Tangible Non-Current Assets - Chapter Summary

Classifying Assets

  • To be classified as an asset on the Statement of Financial Position, it must meet the asset definition:
    • Control of something.
    • Result of a past event.
    • Generates future economic benefit (e.g., income).
  • Example:
    • Buying a machine (past event).
    • Control over the machine in the factory.
    • Using the machine to make a product to sell to generate future economic benefits.
  • If it doesn't meet the definition, it's expenditure in the Statement of Profit or Loss.
    • Example: Machine repairs. It restores the original capabilities but doesn't enhance the machine beyond its initial state.

Valuing Assets

  • Assets are initially recorded at cost on the Statement of Financial Position.
  • Cost includes:
    • Purchase price.
    • Directly attributable costs: expenses needed to use the asset for the first time.
      • Delivery costs: if the machine is on the South Coast and needs to be delivered to Scotland.
      • Installation costs: digging out the floor, setting up the machine, wiring it in.
  • Training costs:
    • Generally not added to the asset cost.
    • Training the person, not the asset.
    • The person could leave employment so there is no control over that person.

Depreciation

  • Depreciation: writing off the asset's cost each year to reflect its usage over time.
  • The machine's value in the Statement of Financial Position decreases over its useful life (e.g., five years).
  • Depreciation is an expense charged each year to reflect the asset's usage.
  • Land is not depreciated due to its unlimited life.

Depreciation Methods

  • Straight-line method: same depreciation expense each year.
  • Diminishing balance method (reducing balance): larger depreciation expense at the start of the asset’s life and smaller in later years.
    • Rationale: new machines are more efficient, generating more income, which should be matched with higher expenses (depreciation).
    • As the asset gets older, it produces fewer products, resulting in lower income and lower depreciation.

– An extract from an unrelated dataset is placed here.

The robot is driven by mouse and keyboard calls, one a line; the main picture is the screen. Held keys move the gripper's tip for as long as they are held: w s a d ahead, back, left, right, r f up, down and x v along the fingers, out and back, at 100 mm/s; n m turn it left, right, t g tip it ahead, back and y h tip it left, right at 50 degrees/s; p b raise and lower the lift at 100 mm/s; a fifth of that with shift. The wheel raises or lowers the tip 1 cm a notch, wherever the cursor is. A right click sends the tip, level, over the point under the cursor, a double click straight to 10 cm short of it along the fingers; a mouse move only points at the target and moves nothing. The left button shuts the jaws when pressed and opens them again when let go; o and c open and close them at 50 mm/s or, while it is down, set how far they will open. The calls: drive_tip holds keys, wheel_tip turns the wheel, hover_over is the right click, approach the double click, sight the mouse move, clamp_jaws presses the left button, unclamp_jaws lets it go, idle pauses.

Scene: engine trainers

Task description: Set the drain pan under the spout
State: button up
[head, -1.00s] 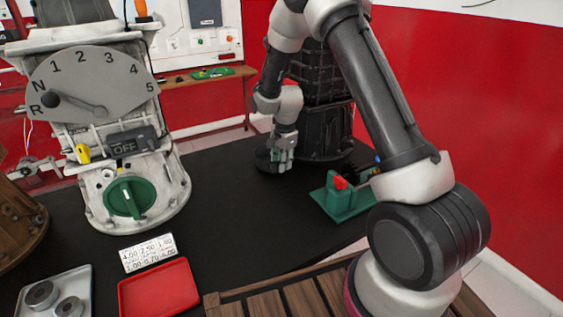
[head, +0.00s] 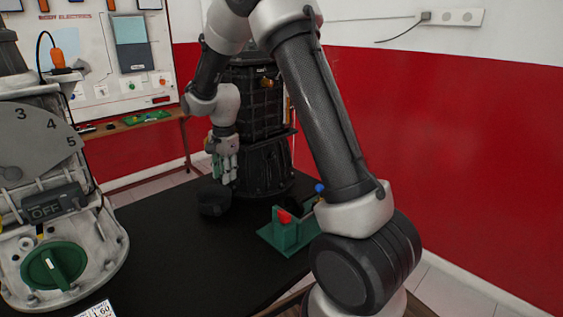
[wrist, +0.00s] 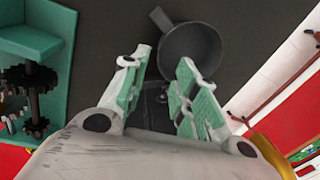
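The drain pan (head: 213,200), a small dark round pan, sits on the black tabletop beside the base of the dark engine unit (head: 262,165). In the wrist view the pan (wrist: 190,50) shows from above, empty, with a short tab at its rim. My gripper (head: 227,172) is above and beside the pan, pointing down. In the wrist view my gripper (wrist: 160,95) has its green-padded fingers spread, with nothing held between them; the pan lies past the fingertips. I cannot clearly make out the spout.
A green fixture with a red part (head: 287,228) stands on the table right of the pan. A grey gear-selector trainer (head: 60,200) stands at the left. The black tabletop (head: 165,250) between them is clear. A red-and-white wall is behind.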

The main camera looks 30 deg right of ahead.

Accounting for Depreciation

  • Reduce the asset value by crediting Accumulated Depreciation account (on the Statement of Financial Position), instead of crediting the asset account directly.
  • Debit depreciation expense on the Statement of Profit or Loss.
  • Net Book Value (NBV) = Cost - Accumulated Depreciation.
  • Net Book Value is also known as carrying amount or carrying value.
  • The Net Book Value goes on the Statement of Financial Position.

Revaluation

  • Instead of depreciating, assets can be revalued to reflect their current market value.
  • If you revalue one asset in a class, you must revalue all assets in that class. E.g. If you have six buildings listed as non-current assets, you must revalue all six.
  • Reverse accumulated depreciation to bring the asset back to its original cost.
  • Increase the asset's value to its new revalued amount.
  • Depreciate the asset based on the revalued amount.

Disposals

  • Compare sales proceeds with the carrying amount (Net Book Value).
  • Calculate profit or loss on disposal, which goes to the Statement of Profit or Loss.
  • Profit or Loss on disposal = Sales Proceeds - Carrying Amount.

Double Entry for Disposals

  • Debit disposal, credit the cost of the asset (removes the asset).
  • Debit accumulated depreciation, credit disposals (removes depreciation).
  • Account for the proceeds.
    • If part exchange: Debit non-current asset instead of cash/bank.
  • The balancing figure in the disposals account represents the profit or loss.